Para pemimpin Khulafaurrasyidin
terdiri dari empat orang sahabat Rasulullah Yaitu: pertama Abu Bakar
Siddiq (11-13 H/632-634 M), kedua Umar Ibn Khattab (13-23 H/634-644 M), ketiga
Utsman Ibn Affan.(23-35 H/644-656 M), keempat Ali Ibn Abi Thalib.(35-40
H/656-661 M).
Dalam pemerintahannya mereka
berjuang terus untuk agama Islam . mereka tidak pernah memanfaatkan jabatan
untuk kepentingan pribadinya ataua untuk mengeruk harta. Mereka adalah
pemimpin-pemimpin yang baik dalam melaksanakan kekuasaan. Mereka mau menerima
dan mengemban kekhalifahan, bukan karena untuk mengharapkan sesuatu yang akan
menguntungkan pribadiya, tetapi semata-mata karena pengabdiannya terhadap Islam
dan mencari Keridhaan Allah SWT semata.
B.
PEMBAHASAN
1.
Masa Abu Bakar al-Shiddiq
(632-634 M)
a)
Riwayat Hidup Abu Bakar
Abu Bakar memiliki nama lengkap Abu Bakar Abdullah bin Abi Quhafah
bin Utsman bin Amr bin MAs’ud bin Tam bin Murrah bin Ka’ab bin Lu’ay bin Ghalib
bin Fihr At-Taimi Al-Qurasyi.[3]
Sebelum memeluk agama Islam , beliau bernama Abdul ka’bah, setelah masuk Islam
oleh rasulullah Namanya diganti menjadi Abdullah Ibn Abu Quhafah At – Tamimi.

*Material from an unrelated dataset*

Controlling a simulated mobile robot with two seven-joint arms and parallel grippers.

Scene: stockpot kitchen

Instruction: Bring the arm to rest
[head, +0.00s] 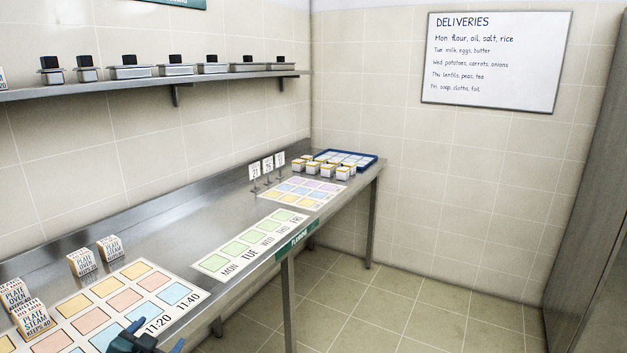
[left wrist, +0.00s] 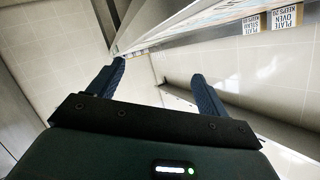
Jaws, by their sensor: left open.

Ibunya bernama Ummul Khoir Salma Binti Sakhir Ibn Amir. Beliau Lahir dua tahun
setelah Kelahiran Nabi Muhammad.
Abdullah kemudian digelari Abu Bakar Asy Siddiq yang artinya “ Abu
(Bapak ) dan Bakar ( Pagi), gelar Ash Siddiq diberikan kepada beliau karena
beliau orang senantiasa membenarkan segala tindakan Rasulullah, terutama dalam
peristiwa Isra’ Mi’raj. Abu Bakar merupakan orang yang pertama kali masuk Islam
ketika Islam mulai didakwahkan. Baginya, tidaklah sulit untuk mempercayai
ajaran yang dibawa Muhammad SAW dikarenakan sejak kecil, ia telah mengenal
keagungan Muhammad. Setelah masuk Islam, ia tidak segan untuk menumpahkan
segenap jiwa dan harta bendanya untuk Islam. Pengorbanan Abu Bakar terhadap
Islam tidak dapat diragukan. Ia juga pernah ditunjuk Rasul sebagai penggantinya
untuk mengimani shalat ketika Nabi sakit. Nabi Muhammad pun meninggal dunia
setelah peristiwa tersebut.[4]
b)
Sosial
Masyarakat
Masa kepemimpinan Abu Bakar terhitung sangat singkat, hanya dua
tahun. Masa sesingkat itu habis untuk menyelesaikan persoalan dalam negeri
terutama yang ditimbulkan oleh suku-suku bangsa arab yang tidak mau tunduk lagi
kepada pemerintah di kota madinah. Mereka menganggap, bahwa perjanjian yang
dibuat dengan Nabi Muhammad dengan sendirinya batal setelah Nabi wafat. Oleh
karena itu, mereka menentang pemerintahan Abu Bakar. Dikarenakan sikap keras
kepala dan penentangan mereka yang dapat membahayakan agama dan pemerintahan,
Abu Bakar menyelesaikan persoalan ini dengan apa yang disebut perang Riddah
(perang melawan kemurtadan).[5]
c)
Pola Pendidikan
Dilihat dari sosial masyarakat yang pada saat itu tidak semua berpihak pada
pemerintahan, dengan alasan diatas, Abu Bakar fokus untuk menangani
pemberontakan orang-orang murtad, pengaku nabi dan pembangkan zakat. Hal ini
menyebabkan pendidikan dimasa ini tidak banyak mengalami perubahan sejak masa
Rasulullah saw. Yakni berkisar pada materi pendidikan seputar tauhid, akhlak,
ibadah, kesehatan.[6]
1)
Pendidikan keimanan
(Tauhid) yaitu menanamkan bahwa satu-satunya yang wajib disembah adalah Allah.
2)
Pendidikan akhlak,
seperti adab masuk rumah orang lain, sopan santun bertetangga, bergaul dalam
masyarakat dan lain sebagainya.
3)
Pendidikan ibadah,
seperti pelaksanaan sholat, puasa dan haji .
4)
Kesehatan, seperti
kebersihan, gerak gerik dalam shalat merupakan didikan untuk memperkuat jasmani
dan rohani.[7]
Mengenai bentuk lembaga pendidikan pada masa ini, Ahmad Syalabi menegaskan
lembaga untuk belajar membaca dan menulis pada saat itu disebut dengan Kuttab.[8]Disamping
itu masjid juga berfungsi sebagai tempat belajar, ibadah, dan musyawarah.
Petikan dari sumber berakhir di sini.